Democratic presidential candidate Andrew Yang unveiled his climate policy, which would both decrease heat-trapping pollution and adapt to the changing planet.
[quote=“Trolly, post:929, topic:91, full:true”]
I put in a decent-size bet that Tulsi wouldn’t qualify for the next debate; now its super exciting for me when these polls come in. Tulsi needs 3 more polls of >2% to get in, I’m feeling good but this is a sweat.[/quote]
Winner winner. Tulsi stans are my new favorite Predictit fish.
I’ve dug into the Yang plan. It’s basically line for line what econ nerds want to do about global warming. This is not a surprise to me.
In particular notice the carbon fee and dividend proposal. That’s the approach we’re probably going to take in real life to deal with climate change. It’s way way way better than the centralized approach favored by the far left. It’ll cost less to do and happen muuuuuuch faster.
EDIT: I hadn’t gotten to the second half of it earlier. This thing is really good. I think this climate plan is the closest thing to realistic I’ve seen from anyone. It’s both aggressive and feasible. You know someone has really thought it through when they talk about the need to reform flood insurance ASAP.
To the best of my knowledge the Green New Deal doesn’t have a carbon tax/dividend in it (which is the reason I’m against it), and neither does Bernie. I’m not sure if Warren does or not.
Results in this release are based on 298 registered voters who identify as Democrats or lean toward the Democratic Party, which has a +/- 5.7 percentage point sampling margin of error.
Don’t get me wrong, it’s awesome that Biden is dropping, but sample size…eek.
Whenever we see a divergence between Iowa polls and national polls, the question is whether it has something to do with Iowa’s demographics or, rather, the fact that the campaign is more active in Iowa than it is nationally. If the differences are demographic in nature, then Biden might not have as much to worry about — the Democrats who turn out to caucus in Iowa are white and liberal, whereas he overperforms among nonwhite and moderate Democrats, who make up bigger parts of the electorate in states such as South Carolina and most of the Super Tuesday states. Alternatively, if Biden’s numbers are middling in Iowa because voters don’t like him as much upon prolonged exposure to him, that could mean it’s more of a canary in the coal mine, and that voters in other states will tire of Biden once they begin paying more attention to the campaign.
Anyone for massive green intervention but not for a carbon tax (usually because they plan to use green initiatives to massively undermine the free market like they did with agriculture in the 30’s… something I consider to be just about the worst thing the federal government has done in the last century in terms of impact on its citizens).
Basically if your first thought when confronting potentially apocalyptic climate change is to try to use it as an opportunity to end capitalism I think you’re pretty far left.
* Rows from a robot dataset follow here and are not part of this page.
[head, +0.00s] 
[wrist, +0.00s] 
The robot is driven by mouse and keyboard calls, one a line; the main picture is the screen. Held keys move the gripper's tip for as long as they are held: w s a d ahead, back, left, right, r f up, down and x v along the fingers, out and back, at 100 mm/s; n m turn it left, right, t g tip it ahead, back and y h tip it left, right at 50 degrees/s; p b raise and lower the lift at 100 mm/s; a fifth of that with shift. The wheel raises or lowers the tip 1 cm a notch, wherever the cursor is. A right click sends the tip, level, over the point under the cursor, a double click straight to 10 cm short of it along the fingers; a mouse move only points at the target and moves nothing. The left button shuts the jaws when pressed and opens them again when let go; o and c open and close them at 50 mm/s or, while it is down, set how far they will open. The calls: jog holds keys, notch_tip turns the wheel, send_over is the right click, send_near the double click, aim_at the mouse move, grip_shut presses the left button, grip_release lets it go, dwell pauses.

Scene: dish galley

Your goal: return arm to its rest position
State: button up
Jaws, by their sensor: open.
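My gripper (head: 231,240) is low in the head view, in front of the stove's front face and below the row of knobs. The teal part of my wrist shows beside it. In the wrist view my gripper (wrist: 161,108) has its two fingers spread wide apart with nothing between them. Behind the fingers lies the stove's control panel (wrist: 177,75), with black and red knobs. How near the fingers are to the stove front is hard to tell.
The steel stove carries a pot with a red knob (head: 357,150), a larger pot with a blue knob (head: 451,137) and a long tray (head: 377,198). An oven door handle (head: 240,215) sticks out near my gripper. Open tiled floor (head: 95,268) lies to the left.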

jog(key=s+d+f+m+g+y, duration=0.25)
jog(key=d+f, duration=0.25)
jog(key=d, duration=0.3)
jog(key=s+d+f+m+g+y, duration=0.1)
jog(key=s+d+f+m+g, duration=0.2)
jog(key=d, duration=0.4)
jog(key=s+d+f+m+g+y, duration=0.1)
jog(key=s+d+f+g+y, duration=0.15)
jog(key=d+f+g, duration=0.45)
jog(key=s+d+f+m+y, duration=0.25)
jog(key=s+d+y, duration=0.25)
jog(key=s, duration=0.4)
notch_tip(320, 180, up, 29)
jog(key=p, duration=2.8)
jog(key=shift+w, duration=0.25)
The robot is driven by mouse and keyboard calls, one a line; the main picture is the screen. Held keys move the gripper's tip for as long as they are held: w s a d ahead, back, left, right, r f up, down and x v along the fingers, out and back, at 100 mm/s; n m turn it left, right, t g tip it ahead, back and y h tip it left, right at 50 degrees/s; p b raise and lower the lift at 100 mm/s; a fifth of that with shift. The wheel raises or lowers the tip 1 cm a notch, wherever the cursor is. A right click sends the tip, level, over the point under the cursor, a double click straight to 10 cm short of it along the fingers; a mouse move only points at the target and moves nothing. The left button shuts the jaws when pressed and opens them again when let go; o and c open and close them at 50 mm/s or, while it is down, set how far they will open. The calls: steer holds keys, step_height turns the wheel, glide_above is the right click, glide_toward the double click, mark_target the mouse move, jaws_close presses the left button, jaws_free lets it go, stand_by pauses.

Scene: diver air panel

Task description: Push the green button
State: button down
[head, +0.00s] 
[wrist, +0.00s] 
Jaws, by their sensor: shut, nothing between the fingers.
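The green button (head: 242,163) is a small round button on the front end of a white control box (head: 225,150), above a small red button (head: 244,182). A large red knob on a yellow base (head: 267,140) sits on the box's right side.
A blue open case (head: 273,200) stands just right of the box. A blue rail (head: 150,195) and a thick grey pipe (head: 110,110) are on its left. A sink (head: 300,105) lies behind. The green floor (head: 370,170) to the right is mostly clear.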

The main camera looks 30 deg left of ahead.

The green new deal had no plans at all to implement anything, carbon tax or otherwise. It wasn’t legislation. It was “meant to start a conversation”. You can argue that it was typical stupid dems being naive, thinking this is an episode of The West Wing and trying to start an honest conversation with people who are just going to strawman and mock you dishonestly. That’s a fair criticism of the green new deal imo, but the fact that it doesn’t mention a carbon tax is irrelevant because it didn’t mention any legislative solutions.